--- start ---

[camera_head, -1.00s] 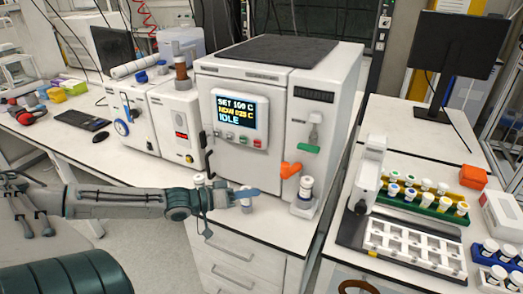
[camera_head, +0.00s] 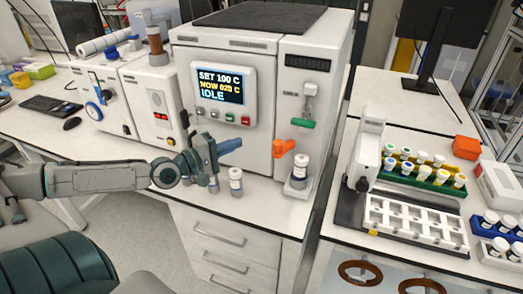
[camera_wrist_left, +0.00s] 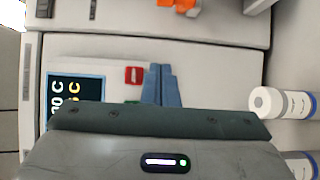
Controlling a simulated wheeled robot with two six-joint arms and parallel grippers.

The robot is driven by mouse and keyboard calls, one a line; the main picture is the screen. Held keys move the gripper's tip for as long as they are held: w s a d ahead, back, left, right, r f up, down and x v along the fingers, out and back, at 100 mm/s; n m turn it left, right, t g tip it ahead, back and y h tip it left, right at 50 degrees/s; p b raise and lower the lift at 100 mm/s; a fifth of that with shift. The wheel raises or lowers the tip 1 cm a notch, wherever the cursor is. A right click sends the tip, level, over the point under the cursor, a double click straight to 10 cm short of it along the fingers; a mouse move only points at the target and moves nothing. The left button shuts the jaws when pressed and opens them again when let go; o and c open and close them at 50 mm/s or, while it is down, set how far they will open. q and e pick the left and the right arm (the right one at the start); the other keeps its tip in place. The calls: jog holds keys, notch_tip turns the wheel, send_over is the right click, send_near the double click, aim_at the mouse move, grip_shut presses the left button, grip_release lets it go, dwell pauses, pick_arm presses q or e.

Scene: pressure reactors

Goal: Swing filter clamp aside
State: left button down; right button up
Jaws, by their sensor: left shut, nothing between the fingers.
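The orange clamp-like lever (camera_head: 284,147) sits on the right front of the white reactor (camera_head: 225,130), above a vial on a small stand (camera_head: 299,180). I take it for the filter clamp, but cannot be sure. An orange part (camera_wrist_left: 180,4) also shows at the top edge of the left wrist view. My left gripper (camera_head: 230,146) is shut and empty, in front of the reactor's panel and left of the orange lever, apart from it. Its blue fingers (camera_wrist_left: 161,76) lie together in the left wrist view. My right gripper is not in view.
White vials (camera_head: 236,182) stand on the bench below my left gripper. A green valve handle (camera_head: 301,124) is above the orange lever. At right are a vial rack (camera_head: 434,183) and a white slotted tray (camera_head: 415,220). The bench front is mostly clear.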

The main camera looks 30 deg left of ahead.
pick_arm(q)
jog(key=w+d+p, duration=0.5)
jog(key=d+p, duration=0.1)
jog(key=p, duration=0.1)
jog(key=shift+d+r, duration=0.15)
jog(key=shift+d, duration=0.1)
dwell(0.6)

--- end ---
--- start ---

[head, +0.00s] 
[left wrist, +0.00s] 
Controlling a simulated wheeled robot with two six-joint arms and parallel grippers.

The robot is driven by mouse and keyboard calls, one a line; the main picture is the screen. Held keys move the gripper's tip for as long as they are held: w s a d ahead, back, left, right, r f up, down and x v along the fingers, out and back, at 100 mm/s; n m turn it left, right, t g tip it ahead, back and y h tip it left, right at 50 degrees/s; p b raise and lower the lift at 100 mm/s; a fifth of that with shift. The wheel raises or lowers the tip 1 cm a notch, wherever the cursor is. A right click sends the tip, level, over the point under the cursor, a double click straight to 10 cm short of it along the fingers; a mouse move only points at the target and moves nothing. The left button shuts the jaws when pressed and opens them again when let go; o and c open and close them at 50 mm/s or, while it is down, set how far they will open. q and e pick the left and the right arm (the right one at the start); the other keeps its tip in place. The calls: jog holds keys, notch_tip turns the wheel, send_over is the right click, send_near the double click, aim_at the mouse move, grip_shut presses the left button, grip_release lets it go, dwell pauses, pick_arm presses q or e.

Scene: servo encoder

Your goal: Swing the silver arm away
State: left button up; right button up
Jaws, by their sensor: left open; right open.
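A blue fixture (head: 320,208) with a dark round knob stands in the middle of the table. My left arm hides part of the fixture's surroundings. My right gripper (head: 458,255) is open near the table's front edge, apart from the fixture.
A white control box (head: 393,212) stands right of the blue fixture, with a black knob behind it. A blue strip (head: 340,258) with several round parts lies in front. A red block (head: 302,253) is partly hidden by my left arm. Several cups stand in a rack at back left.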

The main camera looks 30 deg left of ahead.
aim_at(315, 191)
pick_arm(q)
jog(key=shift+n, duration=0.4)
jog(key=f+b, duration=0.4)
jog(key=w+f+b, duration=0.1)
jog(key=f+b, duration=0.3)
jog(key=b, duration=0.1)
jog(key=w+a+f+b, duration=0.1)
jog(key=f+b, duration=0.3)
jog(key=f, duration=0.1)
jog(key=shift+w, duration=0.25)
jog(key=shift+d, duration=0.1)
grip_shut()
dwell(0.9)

--- end ---
--- start ---

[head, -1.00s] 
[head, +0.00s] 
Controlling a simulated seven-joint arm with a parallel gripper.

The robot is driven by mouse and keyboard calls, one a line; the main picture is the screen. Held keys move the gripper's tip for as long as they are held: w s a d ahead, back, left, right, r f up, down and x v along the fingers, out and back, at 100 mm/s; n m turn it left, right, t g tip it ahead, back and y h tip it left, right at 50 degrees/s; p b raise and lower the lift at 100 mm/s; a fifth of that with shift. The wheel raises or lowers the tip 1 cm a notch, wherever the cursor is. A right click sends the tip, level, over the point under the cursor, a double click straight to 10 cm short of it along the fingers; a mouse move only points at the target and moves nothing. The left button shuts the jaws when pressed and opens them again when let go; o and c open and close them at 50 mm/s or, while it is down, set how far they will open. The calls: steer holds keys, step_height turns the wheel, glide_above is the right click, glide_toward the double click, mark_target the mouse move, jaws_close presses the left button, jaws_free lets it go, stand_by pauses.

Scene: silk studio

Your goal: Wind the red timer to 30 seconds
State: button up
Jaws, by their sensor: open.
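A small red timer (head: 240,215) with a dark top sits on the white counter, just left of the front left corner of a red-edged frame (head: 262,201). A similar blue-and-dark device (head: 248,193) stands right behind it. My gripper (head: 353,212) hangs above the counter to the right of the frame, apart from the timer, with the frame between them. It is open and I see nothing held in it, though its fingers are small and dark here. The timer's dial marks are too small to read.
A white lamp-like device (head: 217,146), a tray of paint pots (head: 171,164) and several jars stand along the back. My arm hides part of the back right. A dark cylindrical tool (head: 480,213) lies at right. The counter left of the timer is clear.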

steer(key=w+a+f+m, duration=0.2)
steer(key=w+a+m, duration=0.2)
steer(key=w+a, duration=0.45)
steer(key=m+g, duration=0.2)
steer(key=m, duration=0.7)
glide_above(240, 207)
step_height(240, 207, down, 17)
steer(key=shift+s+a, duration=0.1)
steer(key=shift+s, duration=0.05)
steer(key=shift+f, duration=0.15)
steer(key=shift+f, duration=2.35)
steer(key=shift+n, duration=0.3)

--- end ---

◆ **EXERCISE DESCRIPTION**: Extract exactly and only the lines above from the line containing "Your goal: Wind the red timer to 30 seconds" through the line containing "State: button up", both end lines included.

◆ **SOLUTION FOR THIS EXERCISE**:
Your goal: Wind the red timer to 30 seconds
State: button up

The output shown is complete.